When I was in Junior High in the late 50s, a classmate cut off some of the fingers on her left hand with a paper cutter (and this was before surgeons could re-attach fingers). Back then, paper cutters didn’t have guard rails. When did guard rails become standard?
I seem to recall them in the early to mid 80s. Around the same time of child car seats, smoking bans, MADD mothers and DARE programs. Life started getting extra safe after I graduated HS. Raised the drinking age to 21 as well.
I was born in 1968 and maybe first encountered paper cutters around 1980. Never have seen one without a guard rail.
Huh. I never knew that rail was supposed to be a safety feature. I thought it was only there to prevent you from cutting too many pieces at once, which would cause the blade to skew.
The guard rails still provide more than enough clearance to try too many pieces at a time. A lesson I have repeatedly learned and repeatedly ignored.
I, too, thought the guard rail was supposed to help you cut the paper. It holds it nearly in place.
TIL
Also, looking at the paper cutter I have in front of me, it seems that it would help, in that you wouldn’t get your hand caught between the cutting edges, but you could still hurt yourself if you got your hand caught between the cutter arm and the guard itself.
Probably prevent losing a finger, but you could still get a pretty nasty cut.
How big a paper cutter are you talking? I used to work in printing bindery, and those cutters were capable of cutting entire reams, usually 500 sheets. They didn’t have guard rails. They required both hands to bring down the clamp and cutter, so guard rails weren’t needed. They used to have foot pedals, and they were eventually replaced with electrical motors. Those cutters were solid steel and weighed a ton.
I think that we are talking about consumer level, not industrial level cutters.
something like this
Paper cutters, deli meat slicers, and mangles.
What is, why do we have workers compensation insurance, Alex?
I’ve seen and worked with some really old paper cutters. The only ones with without some sort of guard rail were when it broke off.
And as an aside, don’t buy guillotine style paper cutters; go with rotary. Safer and more accurate. Dahle is my preferred brand.
My dad was a sheetfed press operator and one day when he came home from work he told me a coworker had mangled their hand in the paper cutter. They had taped one or more of the buttons down so only the foot pedal was needed to bring the clamp down. The person didn’t seem to realize their hand was in the way. He never saw them again.

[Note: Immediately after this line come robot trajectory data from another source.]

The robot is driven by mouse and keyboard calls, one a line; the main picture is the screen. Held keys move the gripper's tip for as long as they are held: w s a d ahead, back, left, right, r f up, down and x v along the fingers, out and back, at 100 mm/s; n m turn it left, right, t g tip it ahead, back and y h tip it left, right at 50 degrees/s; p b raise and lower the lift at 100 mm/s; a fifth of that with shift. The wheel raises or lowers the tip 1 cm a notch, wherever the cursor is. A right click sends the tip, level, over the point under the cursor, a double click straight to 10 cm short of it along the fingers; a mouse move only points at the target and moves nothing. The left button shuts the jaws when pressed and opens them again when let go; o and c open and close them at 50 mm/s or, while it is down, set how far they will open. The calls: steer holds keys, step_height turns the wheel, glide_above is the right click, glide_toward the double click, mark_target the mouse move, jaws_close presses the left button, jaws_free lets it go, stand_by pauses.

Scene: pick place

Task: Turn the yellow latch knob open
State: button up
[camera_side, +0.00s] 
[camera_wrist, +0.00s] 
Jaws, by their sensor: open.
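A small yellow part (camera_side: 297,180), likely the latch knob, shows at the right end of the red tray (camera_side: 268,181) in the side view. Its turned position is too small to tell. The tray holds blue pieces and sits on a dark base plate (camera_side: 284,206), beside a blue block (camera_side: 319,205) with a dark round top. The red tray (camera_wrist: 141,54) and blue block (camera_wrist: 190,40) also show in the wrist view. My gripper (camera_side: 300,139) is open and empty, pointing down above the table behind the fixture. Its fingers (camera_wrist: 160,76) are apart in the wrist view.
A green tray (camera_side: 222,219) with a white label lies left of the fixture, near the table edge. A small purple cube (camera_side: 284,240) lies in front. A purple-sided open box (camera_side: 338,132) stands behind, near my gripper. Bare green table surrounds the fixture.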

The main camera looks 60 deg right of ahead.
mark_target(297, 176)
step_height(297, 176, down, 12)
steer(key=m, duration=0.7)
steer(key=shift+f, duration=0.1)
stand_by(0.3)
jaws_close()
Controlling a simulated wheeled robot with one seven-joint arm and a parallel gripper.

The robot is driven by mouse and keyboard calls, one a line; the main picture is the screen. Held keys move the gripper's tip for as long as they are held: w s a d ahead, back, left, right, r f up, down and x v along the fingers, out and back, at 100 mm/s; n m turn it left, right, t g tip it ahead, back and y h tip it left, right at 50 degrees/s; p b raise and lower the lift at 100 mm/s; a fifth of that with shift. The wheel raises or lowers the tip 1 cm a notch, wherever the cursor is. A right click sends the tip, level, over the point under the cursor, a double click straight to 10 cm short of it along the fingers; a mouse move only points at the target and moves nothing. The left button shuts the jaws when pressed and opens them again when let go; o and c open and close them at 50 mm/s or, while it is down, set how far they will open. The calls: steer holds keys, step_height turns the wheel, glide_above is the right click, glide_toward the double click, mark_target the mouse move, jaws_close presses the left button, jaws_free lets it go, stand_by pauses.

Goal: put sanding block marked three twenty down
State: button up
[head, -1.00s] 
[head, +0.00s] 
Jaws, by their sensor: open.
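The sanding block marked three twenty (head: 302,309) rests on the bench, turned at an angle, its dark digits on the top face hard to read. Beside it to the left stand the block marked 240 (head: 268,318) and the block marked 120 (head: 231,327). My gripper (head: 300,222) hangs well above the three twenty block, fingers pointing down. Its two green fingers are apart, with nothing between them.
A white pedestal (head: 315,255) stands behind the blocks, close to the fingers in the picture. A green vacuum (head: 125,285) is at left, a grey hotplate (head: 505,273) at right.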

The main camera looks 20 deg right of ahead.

I work for a major Workers’ Comp insurance company. At our 100th anniversary celebration, they linked to video of really old ads for the company. One had a cheerful old guy showing off the new gravity-fed metal punch – instead of placing the piece of metal near the giant thing that cut it, you just dropped it into a slot and it rolled into place. He was missing the last joint of several of his fingers, and he was showing off this nifty new machine that wouldn’t do that to the workers. 
All but one I’ve seen since first grade ('66) had the guard on it. The one that didn’t have one had had one, but the (foolish) librarian removed it.
The ones I saw in school 70s had to be 1950s vintage from when they built the school.
Or possibly this, which as far as I can see has no kind of guard rail at all
Had one very much like that for many years. It might still be in a closet somewhere. The guard rail is a great idea.
I operated an electric paper cutter that was used for cutting spines off of books. Activating the cutting blade required two buttons more than a foot apart and well below the cutting surface so you couldn’t leave a stray finger up there.
You just know at some point somewhere a person has gotten bored with the two-hand reach and taped one of those buttons in the permanently-on position…
Like many others in the thread I first started seeing the guards popping up in the 80s, but unlike many, I’ve never stopped seeing unguarded ones - they’re all over the place. Perhaps this says something about Australians.
The commonest short of guard - the flat bit of plastic you slip the paper under - doesn’t really stop you sticking your fingers under the blade in any case. Though at least it removes the primary reason for your fingers to be anywhere near there.
You had to put each finger about an inch into a narrow tube to push the buttons and it required some force. But if someone was both clever and stupid they could find a way around it.
Never underestimate the cleverness of stupidity.